**Directive**
Search the material for the string "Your" and copy each line where it occurs.

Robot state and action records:
◆ ◆ ◆
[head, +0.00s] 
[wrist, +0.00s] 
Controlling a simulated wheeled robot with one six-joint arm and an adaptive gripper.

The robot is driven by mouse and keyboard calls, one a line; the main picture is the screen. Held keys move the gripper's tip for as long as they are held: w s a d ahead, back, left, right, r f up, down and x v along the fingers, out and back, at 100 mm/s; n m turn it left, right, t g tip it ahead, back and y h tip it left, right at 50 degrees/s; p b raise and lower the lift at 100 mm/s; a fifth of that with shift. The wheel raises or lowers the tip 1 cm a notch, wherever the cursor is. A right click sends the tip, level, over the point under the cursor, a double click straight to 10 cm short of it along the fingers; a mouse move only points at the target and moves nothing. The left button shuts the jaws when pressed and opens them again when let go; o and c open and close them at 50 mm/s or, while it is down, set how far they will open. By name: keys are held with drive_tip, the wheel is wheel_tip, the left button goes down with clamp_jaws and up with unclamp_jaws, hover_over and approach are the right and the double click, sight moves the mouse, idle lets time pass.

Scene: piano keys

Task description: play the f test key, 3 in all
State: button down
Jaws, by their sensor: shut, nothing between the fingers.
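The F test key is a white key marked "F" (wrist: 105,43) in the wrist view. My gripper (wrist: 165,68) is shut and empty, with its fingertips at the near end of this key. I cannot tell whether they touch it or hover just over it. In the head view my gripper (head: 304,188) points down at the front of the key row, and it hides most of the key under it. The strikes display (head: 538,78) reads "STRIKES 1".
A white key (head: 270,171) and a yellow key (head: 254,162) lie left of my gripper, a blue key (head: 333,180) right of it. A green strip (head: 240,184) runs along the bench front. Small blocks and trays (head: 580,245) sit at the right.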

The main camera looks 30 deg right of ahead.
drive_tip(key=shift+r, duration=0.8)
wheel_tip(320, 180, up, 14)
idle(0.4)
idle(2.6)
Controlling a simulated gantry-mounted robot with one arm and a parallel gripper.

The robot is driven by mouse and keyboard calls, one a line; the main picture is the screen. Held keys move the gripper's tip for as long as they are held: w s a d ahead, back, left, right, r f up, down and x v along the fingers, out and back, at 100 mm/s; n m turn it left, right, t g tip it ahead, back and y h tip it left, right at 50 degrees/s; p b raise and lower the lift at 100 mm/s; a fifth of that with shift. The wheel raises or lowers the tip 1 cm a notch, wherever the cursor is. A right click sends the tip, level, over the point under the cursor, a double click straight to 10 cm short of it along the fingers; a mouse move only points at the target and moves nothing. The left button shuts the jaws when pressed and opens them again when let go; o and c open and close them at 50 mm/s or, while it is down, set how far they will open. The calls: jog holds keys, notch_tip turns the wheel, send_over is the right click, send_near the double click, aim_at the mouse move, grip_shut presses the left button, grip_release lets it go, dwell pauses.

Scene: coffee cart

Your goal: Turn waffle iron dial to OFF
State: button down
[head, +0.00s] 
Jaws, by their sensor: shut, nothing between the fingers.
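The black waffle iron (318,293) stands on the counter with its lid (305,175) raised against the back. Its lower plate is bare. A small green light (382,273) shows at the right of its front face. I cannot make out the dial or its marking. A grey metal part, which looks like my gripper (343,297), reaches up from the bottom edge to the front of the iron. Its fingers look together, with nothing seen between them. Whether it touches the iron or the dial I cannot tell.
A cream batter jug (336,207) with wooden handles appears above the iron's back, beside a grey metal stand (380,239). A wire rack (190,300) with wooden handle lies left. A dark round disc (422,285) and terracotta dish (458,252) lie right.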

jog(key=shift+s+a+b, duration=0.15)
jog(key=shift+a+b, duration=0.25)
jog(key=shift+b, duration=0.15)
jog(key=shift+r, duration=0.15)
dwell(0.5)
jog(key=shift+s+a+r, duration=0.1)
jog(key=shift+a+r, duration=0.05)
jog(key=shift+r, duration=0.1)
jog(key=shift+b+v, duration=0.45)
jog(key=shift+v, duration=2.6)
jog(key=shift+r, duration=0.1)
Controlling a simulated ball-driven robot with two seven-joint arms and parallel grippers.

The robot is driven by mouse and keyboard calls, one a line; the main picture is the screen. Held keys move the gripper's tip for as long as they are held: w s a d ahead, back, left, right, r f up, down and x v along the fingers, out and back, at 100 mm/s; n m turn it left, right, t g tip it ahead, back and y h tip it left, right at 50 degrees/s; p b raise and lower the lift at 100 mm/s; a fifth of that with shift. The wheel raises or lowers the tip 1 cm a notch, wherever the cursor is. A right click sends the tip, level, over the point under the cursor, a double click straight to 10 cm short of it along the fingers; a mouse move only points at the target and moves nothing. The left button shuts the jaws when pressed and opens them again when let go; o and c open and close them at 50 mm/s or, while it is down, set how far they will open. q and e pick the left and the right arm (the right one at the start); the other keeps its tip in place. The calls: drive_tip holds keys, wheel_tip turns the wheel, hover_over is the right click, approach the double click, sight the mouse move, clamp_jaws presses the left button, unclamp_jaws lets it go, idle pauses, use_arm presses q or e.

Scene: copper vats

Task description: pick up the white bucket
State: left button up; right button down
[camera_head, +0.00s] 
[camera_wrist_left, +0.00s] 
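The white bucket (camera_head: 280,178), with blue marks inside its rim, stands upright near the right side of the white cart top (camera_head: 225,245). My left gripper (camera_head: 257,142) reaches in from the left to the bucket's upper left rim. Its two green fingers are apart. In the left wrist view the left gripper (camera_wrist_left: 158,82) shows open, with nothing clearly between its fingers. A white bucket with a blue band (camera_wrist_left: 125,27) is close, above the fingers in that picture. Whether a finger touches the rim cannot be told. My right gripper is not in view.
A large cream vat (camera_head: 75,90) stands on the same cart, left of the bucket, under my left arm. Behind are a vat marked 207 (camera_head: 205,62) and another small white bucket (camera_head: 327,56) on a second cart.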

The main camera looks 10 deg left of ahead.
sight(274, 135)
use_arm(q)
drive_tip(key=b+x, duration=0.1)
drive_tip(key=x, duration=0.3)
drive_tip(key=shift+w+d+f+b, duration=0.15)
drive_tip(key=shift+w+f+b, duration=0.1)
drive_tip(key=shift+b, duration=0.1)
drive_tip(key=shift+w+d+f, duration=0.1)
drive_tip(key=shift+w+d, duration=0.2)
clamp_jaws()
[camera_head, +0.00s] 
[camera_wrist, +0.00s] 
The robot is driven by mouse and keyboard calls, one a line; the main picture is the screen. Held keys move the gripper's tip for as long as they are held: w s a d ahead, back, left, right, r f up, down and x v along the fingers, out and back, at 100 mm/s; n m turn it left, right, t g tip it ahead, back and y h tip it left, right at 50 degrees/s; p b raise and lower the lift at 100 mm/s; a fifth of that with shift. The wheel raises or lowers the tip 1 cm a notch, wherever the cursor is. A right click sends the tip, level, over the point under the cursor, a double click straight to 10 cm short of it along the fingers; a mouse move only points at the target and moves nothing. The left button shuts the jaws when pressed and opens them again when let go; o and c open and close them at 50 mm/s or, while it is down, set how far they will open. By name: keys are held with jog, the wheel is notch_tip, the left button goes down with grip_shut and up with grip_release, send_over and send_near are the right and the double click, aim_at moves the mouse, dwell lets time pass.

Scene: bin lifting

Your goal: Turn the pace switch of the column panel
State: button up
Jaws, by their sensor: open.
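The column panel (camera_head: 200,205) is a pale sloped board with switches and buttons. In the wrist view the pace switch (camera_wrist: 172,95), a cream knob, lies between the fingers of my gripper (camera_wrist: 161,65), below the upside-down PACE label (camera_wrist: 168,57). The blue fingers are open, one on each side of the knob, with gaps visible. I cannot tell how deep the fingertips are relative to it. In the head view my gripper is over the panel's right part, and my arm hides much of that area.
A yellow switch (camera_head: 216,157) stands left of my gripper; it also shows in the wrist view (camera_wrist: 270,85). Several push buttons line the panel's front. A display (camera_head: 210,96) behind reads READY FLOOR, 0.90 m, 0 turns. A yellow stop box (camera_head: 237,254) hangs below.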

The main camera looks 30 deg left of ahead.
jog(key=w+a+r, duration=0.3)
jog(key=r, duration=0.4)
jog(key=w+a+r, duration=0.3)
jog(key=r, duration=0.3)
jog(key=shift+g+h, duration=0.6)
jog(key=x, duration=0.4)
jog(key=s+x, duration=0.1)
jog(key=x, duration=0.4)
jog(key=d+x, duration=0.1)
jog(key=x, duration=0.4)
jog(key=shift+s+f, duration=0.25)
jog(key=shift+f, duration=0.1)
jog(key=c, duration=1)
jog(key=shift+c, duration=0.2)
◆ ◆ ◆
**Completed task**
Your goal: Turn waffle iron dial to OFF
Your goal: Turn the pace switch of the column panel

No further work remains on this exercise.